The Risks of "Glatt-Washing" in Retail
We must be constructively critical of the modern retail meat environment. There are risks involved when consumers rely on trust alone rather than verification.
"Glatt-washing" occurs when a store uses the term loosely to attract higher-paying customers without doing the rigorous supply chain work required to secure the product. This often happens in hybrid stores that sell both pre-packaged kosher meat and cut-to-order items. A store might carry a few highly certified pre-packaged items to give the illusion of strictness, while their bulk, behind-the-counter meat comes from a significantly lower-tier, cheaper slaughterhouse.
Your defense against this risk is consistency.

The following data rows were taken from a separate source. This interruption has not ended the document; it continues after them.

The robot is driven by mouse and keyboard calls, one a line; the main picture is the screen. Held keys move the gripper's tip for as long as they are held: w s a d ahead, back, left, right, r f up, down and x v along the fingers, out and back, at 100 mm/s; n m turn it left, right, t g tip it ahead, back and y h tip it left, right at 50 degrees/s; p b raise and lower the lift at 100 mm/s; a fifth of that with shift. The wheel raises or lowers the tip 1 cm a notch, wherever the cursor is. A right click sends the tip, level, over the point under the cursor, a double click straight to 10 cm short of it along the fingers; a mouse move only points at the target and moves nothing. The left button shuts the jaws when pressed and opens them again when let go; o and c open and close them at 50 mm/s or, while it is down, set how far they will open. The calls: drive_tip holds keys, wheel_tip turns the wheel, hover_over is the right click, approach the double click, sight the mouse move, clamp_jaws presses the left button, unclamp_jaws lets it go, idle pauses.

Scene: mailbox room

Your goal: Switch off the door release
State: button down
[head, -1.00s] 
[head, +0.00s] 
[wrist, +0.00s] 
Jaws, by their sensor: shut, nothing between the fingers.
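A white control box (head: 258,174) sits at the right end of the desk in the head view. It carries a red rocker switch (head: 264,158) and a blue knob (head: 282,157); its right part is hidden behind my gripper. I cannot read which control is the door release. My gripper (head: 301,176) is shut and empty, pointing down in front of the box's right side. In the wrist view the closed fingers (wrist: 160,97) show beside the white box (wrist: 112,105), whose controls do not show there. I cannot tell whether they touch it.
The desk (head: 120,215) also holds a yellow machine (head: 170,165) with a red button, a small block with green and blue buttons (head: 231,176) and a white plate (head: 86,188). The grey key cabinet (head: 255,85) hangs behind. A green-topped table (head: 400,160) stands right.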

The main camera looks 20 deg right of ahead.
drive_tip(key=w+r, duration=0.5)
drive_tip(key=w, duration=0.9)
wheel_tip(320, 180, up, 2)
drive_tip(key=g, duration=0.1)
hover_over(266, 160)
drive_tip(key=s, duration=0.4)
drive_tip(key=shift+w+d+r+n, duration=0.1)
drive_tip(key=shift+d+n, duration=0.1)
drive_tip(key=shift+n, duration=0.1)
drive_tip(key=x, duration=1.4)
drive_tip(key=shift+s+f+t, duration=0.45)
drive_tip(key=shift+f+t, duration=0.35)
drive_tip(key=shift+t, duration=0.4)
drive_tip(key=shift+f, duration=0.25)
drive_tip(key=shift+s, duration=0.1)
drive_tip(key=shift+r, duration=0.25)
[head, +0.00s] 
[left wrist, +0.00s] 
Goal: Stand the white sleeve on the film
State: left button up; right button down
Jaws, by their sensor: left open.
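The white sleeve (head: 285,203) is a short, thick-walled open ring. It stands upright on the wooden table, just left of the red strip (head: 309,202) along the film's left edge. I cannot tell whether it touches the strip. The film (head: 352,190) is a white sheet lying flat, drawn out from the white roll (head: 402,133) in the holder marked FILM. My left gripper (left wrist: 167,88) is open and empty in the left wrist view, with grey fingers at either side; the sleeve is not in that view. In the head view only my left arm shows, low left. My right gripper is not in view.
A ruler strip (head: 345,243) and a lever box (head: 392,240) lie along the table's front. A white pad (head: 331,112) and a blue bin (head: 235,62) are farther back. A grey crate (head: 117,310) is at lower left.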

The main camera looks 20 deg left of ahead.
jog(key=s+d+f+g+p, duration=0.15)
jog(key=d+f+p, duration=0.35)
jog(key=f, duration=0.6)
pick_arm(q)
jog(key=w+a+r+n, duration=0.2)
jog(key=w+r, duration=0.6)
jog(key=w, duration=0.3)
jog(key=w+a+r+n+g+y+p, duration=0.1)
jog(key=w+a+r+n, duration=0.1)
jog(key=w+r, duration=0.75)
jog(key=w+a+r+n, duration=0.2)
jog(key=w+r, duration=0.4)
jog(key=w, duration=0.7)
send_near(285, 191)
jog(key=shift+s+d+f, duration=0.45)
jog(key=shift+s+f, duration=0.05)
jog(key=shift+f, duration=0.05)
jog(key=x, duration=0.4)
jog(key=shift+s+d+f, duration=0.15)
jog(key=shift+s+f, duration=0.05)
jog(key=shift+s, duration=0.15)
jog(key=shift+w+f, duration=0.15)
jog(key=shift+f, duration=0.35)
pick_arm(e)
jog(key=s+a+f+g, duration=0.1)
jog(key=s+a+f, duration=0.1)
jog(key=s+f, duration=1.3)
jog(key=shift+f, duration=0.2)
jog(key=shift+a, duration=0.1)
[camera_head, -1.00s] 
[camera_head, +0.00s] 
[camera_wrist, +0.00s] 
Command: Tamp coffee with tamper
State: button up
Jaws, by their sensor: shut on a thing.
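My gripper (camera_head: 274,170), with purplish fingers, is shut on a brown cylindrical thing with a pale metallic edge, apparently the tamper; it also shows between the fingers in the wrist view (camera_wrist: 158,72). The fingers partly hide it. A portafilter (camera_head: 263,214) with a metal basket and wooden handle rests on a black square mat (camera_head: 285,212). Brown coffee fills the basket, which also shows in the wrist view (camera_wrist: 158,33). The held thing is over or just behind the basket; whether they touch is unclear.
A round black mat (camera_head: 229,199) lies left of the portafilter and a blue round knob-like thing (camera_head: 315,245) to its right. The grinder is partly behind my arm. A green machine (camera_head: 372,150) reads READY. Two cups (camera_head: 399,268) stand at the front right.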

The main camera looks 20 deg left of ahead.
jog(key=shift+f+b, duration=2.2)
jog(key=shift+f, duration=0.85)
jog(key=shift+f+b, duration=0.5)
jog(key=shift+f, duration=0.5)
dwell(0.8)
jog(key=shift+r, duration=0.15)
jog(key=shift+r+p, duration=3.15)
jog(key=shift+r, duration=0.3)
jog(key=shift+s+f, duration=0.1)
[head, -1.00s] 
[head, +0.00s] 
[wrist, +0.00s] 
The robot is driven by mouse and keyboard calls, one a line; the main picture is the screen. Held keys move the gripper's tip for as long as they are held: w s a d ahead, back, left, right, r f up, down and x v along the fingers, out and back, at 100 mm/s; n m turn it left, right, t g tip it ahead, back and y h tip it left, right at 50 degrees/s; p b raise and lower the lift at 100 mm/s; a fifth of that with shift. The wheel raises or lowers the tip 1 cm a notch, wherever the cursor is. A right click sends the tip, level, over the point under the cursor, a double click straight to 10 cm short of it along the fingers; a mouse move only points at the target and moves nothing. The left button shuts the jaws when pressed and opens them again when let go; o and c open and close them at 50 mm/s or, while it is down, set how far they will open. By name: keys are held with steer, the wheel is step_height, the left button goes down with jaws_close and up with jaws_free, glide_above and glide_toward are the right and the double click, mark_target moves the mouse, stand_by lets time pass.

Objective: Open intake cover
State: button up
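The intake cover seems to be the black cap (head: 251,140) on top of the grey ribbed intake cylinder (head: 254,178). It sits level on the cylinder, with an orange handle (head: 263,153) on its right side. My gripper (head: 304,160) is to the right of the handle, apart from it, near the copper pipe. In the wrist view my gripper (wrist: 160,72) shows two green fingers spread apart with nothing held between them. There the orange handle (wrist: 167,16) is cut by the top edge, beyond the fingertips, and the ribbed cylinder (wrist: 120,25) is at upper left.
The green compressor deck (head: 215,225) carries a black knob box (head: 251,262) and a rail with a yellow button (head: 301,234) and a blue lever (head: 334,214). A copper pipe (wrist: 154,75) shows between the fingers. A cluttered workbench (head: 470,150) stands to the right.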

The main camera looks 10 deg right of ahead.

Apply the same level of skepticism to the ground beef you buy on a Tuesday as you do to the premium ribeye you buy for a holiday.
The Final Breakdown
Navigating the kosher meat industry requires discipline, knowledge and a willingness to challenge assumptions. The word Glatt is not a generic badge of honor. It is a strict, anatomical reality regarding the lungs of cattle, backed by rigorous processing laws and intense rabbinical supervision.
Here is the total breakdown of which beef standard is for which consumer:
- Standard Kosher is for the budget-conscious consumer who wants to keep a kosher home but prioritizes accessibility and lower costs over strict communal stringencies.
- Glatt Kosher is for the traditional, highly observant consumer who expects a rigorous level of slaughterhouse scrutiny, professional nikkur and a reliable rabbinical supply chain. This is the gold standard for premium family meals and Shabbos tables in established kosher communities.
- Beis Yosef Glatt is for the uncompromising consumer who accepts high prices and occasional supply shortages in exchange for the absolute pinnacle of halachic stringency and pristine anatomical perfection.
By understanding these categories, demanding transparency and asking your butcher the right strategic questions, you protect both your wallet and your household standards. Never settle for marketing buzzwords when you can verify the data yourself.